Filed pursuant to 424(b)(3)
Registration #333-103799
SUPPLEMENT NO. 49
DATED JANUARY 25, 2005
TO THE PROSPECTUS DATED SEPTEMBER 15, 2003
OF INLAND WESTERN RETAIL REAL ESTATE TRUST, INC.
We are providing this Supplement No. 49 to you in order to supplement our prospectus. This supplement updates information in the "Management", "Real Property Investments" and "Plan of Distribution" sections of our prospectus.This Supplement No. 49 supplements, modifies or supersedes certain information contained in our prospectus, Supplement No. 48 dated January 11, 2005, Supplement No. 47 dated January 4, 2005, Supplement No. 46 dated December 29, 2004, Supplement No. 45 dated December 21, 2004, and Supplement No. 44 dated December 16, 2004, (Supplement No. 44 superseded certain information contained in our prospectus and prior supplements dated between October 23, 2003 and December 16, 2004), and must be read in conjunction with our prospectus.
Management
The discussion under "Term of the advisory agreement" section which starts on page 74 of our prospectus has been modified and supplemented by the following:
Term of the Advisory Agreement
On December 28, 2004, the amended and restated advisory agreement between Inland Western Retail Real Estate Trust, Inc. (the "Company") and Inland Western Retail Real Estate Advisory Services, Inc. (the "Business Manager/Advisor") was amended and restated to correct typographical errors. The Business Manager/Advisor is owned by the Company's sponsor, and all of the Company's agreements and arrangements with the Business Manager/Advisor and its affiliates, including those relating to compensation, are not the result of arm's length negotiations but the Company believes that the fee it pays is equal to or less than the fee that would be payable to an unaffiliated third-party providing such service.
Real Property Investments
The discussion under this section, which starts on page 98 of our prospectus, is modified and supplemented by the following information regarding properties we have acquired or intend to acquire.
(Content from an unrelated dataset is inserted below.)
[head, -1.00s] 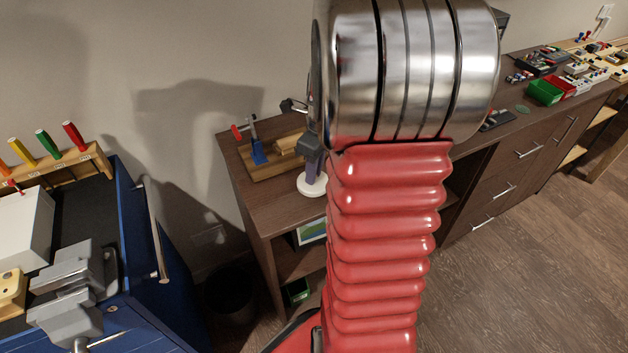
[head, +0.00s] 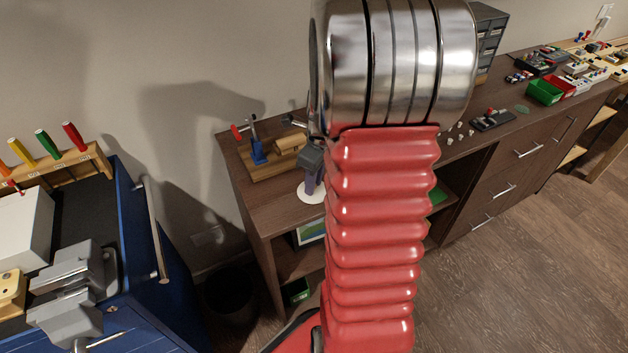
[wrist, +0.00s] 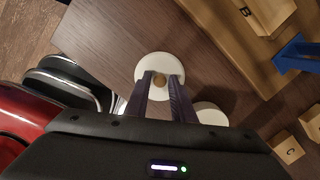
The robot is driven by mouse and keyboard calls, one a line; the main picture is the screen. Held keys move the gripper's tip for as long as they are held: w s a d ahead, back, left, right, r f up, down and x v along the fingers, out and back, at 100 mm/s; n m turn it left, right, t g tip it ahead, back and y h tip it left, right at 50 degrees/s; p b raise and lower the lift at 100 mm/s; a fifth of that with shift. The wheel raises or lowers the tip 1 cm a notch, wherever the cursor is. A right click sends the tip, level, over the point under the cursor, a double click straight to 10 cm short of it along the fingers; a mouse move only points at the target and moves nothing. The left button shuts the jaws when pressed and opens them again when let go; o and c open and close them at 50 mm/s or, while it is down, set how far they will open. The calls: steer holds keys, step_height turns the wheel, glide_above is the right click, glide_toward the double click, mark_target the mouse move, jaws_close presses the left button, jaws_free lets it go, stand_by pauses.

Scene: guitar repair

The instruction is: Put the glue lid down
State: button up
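The glue lid (wrist: 145,66), a white disc with a small brown knob at its centre, lies between the purple fingertips of my gripper (wrist: 161,80) in the wrist view. The fingers are shut on the knob. In the head view, the lid (head: 311,196) shows as a white disc under my gripper (head: 311,184), low over the dark wooden worktop (head: 285,208). I cannot tell whether it touches the worktop. Another white round thing (wrist: 211,114), partly hidden behind my right finger, stands beside the lid in the wrist view; it may be the glue pot.
A wooden board (head: 262,172) with a blue clamp (head: 257,151) is behind the lid. Wooden blocks with letters (wrist: 288,150) lie to the right in the wrist view. Worktop left of the lid is clear. A blue cart (head: 172,303) stands at the left.

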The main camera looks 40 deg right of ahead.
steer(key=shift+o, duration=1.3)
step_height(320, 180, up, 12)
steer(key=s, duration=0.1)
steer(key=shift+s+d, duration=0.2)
Stanley Works Office Building, Westerville, Ohio
On January 19, 2005, we purchased a newly constructed freestanding office/warehouse center leased to Stanley Works, containing 72,500 gross leasable square feet. The center is located at 505 Cleveland Avenue in Westerville, Ohio.
We purchased this property from an unaffiliated third party. Our total acquisition cost was approximately $10,000,000. This amount may increase by additional costs which have not yet been finally determined. We expect any additional costs to be insignificant. Our acquisition cost was approximately $138 per square foot of leasable space.
We purchased this property with our own funds. However, we expect to place financing on the property at a later date.
We do not intend to make significant repairs and improvements to this property over the next few years. However, if we were to make any repairs or improvements, the tenants would be obligated to pay a substantial portion of any monies spent pursuant to the provisions of their respective leases.
One tenant, Stanley Works, leases 100% of the total gross leasable area of the property. The lease with this tenant requires the tenant to pay base annual rent on a monthly basis as follows:
Base Rent | |||||
Approximate | Per Square | Estimated | |||
GLA Leased | % of Total | Foot Per | Lease | Term | |
Lessee | (Sq. Ft.) | GLA | Annum ($) | Beginning | To |
Stanley Works | 72,500 | 100 | 9.66 | 01/05 | 12/15 |
For federal income tax purposes, the depreciable basis in this property will be approximately $7,500,000. When we calculate depreciation expense for tax purposes, we will use the straight-line method. We depreciate buildings and improvements based upon estimated useful lives of 40 and 20 years, respectively.
Plan of Distribution
The following new subsection is inserted at the end of this section on page 148 of our prospectus.
Update
The following table updates shares sold in our offerings as of January 21, 2005:
Gross | Commission and fees | Net | ||
Shares | proceeds ($) | ($) (1) | proceeds ($) | |
From our advisor | 20,000 | 200,000 | - | 200,000 |
Our offering dated September 15, 2003: | 228,608,050 | 2,286,000,518 | 239,408,290 | 2,046,592,228 |
Our second offering dated December 21, 2004 | 55,480 | 554,799 | 3,250 | 551,549 |
Shares sold pursuant to our distribution reinvestment program | 3,718,370 | 35,324,513 | - | 35,324,512 |
Shares repurchased pursuant to our share repurchase program | (38,780) | (358,718) | - | (358,718) |
232,363,120 | 2,321,721,111 | 239,411,540 | 2,082,309,571 |
(1) Inland Securities Corporation serves as dealer manager of this offering and is entitled to receive selling commissions and certain other fees, as discussed further in our prospectus.